Build an online presence through social media and a website. Local SEO can help you be found more easily online and the use of Google My Business and LinkedIn are valuable tools here.
Register your business
It may be hard for you to think of your fledgling venture as a business, but you will be charging fees for your services so you need to register. If you don’t wish to use your own name, and you probably shouldn’t, you need to register a DBA - doing business as. You can set yourself up as a sole proprietor and once your name is chosen you can register it with the Secretary of the State.
You will be responsible for paying taxes and reporting income to the IRS. Your personal and business tax will not be separated and you can use one tax return for everything.
Decide on pricing
The average annual salary for a private tutor is $56,348. However, this may be more reflective of a full-time tutor working in tutoring centers.
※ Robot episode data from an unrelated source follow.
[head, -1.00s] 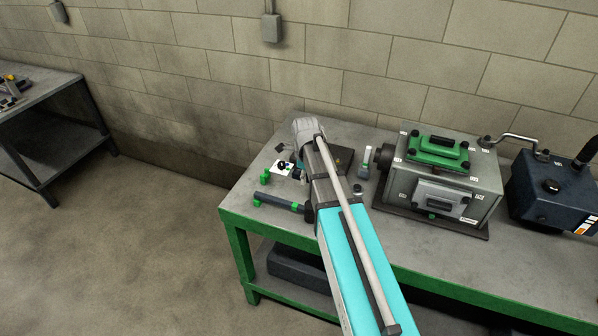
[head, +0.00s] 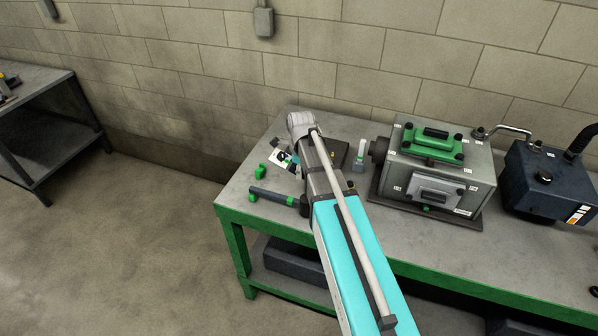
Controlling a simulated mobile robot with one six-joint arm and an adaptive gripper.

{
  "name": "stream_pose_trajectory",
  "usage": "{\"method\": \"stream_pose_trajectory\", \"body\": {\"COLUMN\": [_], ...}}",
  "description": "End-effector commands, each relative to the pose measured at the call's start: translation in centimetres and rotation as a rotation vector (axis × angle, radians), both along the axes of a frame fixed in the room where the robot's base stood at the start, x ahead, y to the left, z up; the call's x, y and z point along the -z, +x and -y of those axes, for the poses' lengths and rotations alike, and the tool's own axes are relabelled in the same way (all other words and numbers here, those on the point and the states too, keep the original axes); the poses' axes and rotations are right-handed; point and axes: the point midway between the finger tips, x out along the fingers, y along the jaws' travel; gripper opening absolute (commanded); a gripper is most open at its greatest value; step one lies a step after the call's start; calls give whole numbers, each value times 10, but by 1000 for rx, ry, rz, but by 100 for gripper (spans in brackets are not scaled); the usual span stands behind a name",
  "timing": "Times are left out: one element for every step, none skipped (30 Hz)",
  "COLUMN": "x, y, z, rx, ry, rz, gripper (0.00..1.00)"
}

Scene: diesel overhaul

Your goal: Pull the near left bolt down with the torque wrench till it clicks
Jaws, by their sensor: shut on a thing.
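My arm reaches over the bench, its wrist above the left part of the top. My gripper (head: 291,163) shows only as a small dark and teal part left of the wrist; the arm covers the rest. It is shut on a thing I cannot make out. A small white piece with black marks (head: 278,158) is beside it. A dark bar with green parts (head: 272,196), possibly the torque wrench, lies near the bench's front left; its right end meets the arm's outline. A grey engine block (head: 402,178) has a green cover (head: 432,145) with dark bolt-like knobs, one at its near left corner (head: 408,153).
A small green block (head: 261,172) lies at the bench's left. A small grey and green item (head: 359,161) stands between my arm and the engine block. A dark blue box (head: 545,190) stands at the right. The wall is close behind the green-edged bench (head: 248,213).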

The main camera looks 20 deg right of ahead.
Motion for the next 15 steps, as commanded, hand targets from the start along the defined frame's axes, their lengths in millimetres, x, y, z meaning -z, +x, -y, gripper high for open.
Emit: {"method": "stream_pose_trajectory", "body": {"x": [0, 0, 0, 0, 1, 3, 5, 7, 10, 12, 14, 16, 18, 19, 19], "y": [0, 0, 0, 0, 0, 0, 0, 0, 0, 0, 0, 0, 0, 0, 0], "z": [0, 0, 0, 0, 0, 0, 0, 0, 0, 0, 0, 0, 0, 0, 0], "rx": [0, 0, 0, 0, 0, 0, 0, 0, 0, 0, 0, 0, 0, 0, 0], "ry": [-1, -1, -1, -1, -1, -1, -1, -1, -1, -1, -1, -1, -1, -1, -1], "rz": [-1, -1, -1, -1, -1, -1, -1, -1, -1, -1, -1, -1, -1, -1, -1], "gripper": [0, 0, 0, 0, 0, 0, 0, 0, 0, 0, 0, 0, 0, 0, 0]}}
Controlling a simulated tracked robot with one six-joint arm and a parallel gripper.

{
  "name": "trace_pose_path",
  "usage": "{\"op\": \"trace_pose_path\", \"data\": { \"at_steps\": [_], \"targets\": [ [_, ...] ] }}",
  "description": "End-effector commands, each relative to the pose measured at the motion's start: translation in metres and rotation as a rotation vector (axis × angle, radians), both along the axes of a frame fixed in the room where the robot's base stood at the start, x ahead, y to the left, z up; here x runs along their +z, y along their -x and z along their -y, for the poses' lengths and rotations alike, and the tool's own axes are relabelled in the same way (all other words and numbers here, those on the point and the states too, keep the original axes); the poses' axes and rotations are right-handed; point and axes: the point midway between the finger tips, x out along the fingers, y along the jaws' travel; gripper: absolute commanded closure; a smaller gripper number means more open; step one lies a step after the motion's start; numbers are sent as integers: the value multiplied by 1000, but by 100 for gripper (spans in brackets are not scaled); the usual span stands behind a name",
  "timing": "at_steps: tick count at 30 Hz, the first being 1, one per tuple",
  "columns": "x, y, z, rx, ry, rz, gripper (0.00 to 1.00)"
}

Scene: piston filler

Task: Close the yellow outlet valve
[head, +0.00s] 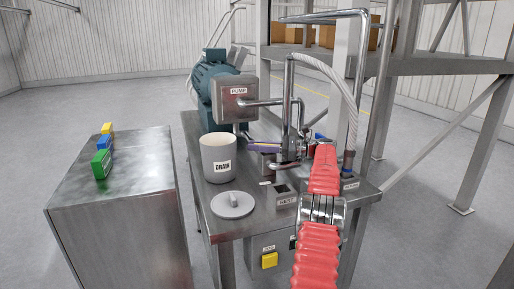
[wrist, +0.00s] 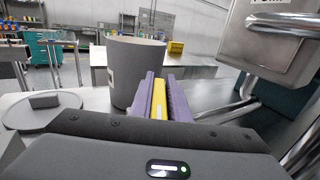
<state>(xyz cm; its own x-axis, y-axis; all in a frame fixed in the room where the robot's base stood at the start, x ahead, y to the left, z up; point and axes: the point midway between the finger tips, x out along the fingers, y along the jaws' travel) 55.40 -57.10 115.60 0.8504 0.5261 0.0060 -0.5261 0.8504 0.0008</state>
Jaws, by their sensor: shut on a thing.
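The yellow outlet valve handle (wrist: 159,100) shows in the wrist view as a narrow yellow bar lying between the two purple fingers of my gripper (wrist: 161,82). My gripper is shut on it, a finger along each side. In the head view my gripper (head: 264,145) is small, low over the bench among the pipes, just right of the drain pot. My red arm reaches in from the front right. The valve body cannot be made out clearly behind the wrist and pipes.
The drain pot (head: 219,160) stands close left of my gripper, with a round grey lid (head: 233,206) in front. A block marked REST (head: 285,197) is near the bench edge. The pump box (head: 236,98) and steel pipes (head: 288,90) rise behind. A cabinet (head: 120,205) stands left.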

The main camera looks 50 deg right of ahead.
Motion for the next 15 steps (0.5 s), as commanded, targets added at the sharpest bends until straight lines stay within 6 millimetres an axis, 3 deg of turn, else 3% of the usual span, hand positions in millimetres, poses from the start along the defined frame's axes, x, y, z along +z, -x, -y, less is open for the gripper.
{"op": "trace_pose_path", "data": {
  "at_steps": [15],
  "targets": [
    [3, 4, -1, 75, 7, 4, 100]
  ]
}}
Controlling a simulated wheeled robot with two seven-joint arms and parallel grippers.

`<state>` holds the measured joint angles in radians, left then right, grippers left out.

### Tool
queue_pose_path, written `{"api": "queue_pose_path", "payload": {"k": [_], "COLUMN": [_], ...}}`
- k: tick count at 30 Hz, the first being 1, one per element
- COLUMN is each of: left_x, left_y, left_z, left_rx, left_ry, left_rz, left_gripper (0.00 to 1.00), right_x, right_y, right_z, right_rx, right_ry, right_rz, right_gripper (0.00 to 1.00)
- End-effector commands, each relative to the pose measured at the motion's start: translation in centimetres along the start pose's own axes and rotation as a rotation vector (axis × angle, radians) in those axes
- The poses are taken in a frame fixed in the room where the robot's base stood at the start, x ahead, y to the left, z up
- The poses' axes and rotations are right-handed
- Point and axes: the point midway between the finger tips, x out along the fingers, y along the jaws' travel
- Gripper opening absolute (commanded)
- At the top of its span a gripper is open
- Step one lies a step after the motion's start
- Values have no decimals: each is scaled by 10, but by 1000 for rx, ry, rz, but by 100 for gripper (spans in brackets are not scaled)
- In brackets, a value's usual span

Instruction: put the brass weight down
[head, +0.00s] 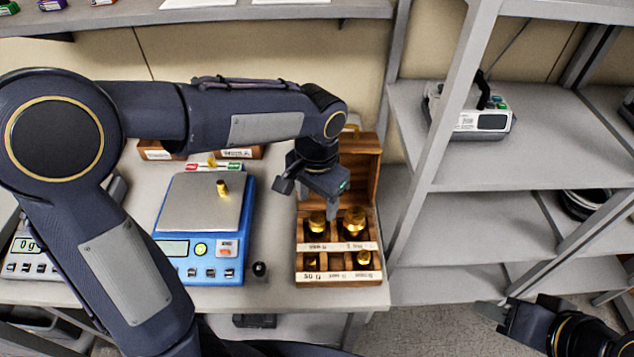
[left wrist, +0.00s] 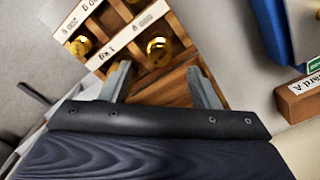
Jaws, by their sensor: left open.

For private tutors operating alone an hourly rate of between $25 to $80 is common. For online tutors, it drops slightly with the range being between $25 to $50 per hour.
SAT tutoring can be a lucrative and rewarding area to teach. Tutors in this niche charge between $45 and $100 an hour. The disparity between the hourly rates can be put down to region, subject, experience, and qualifications.
You may feel that you are worth $80 per hour, but are the students in your area able to pay this? There are many factors that influence academic performance including finances. You need to be able to offer a service that can help with student progression but remain affordable.
Where will the classes be held?
It is very common for lessons to be held online with digital nomads enjoying travel while teaching ESL across the world, but is this the arrangement you envision for your business?
Many private tutors choose their homes to welcome students into. This can work if you have the space for small groups, or if you are only going to teach one-on-one. However, many tutors are uncomfortable with advertising their home address.
The alternative is to rent a room somewhere. This will have to be factored into your budget and how you price your classes.
Gather all the materials and tools you will need
It is likely that when you were studying to bring yourself up to date you gathered several books and learning materials. Make sure you have everything you need to run your classes smoothly too.
If you are going to teach online, make sure you have fast WiFi so the class can go uninterrupted. Whatever the current syllabus is, you will need all the texts that are required to help students pass their exams.
There are plenty of study hacks to pass exams and assist in learning. Private tutoring can help boost a student’s learning and understanding too. However, you will need to prove your worth to both parents and students to succeed in the long term.
If you choose a subject that you are confident and knowledgeable in, and you make sure you are current with the syllabus, you could make a good tutor. This way you can bring in extra income but also help students achieve their goals.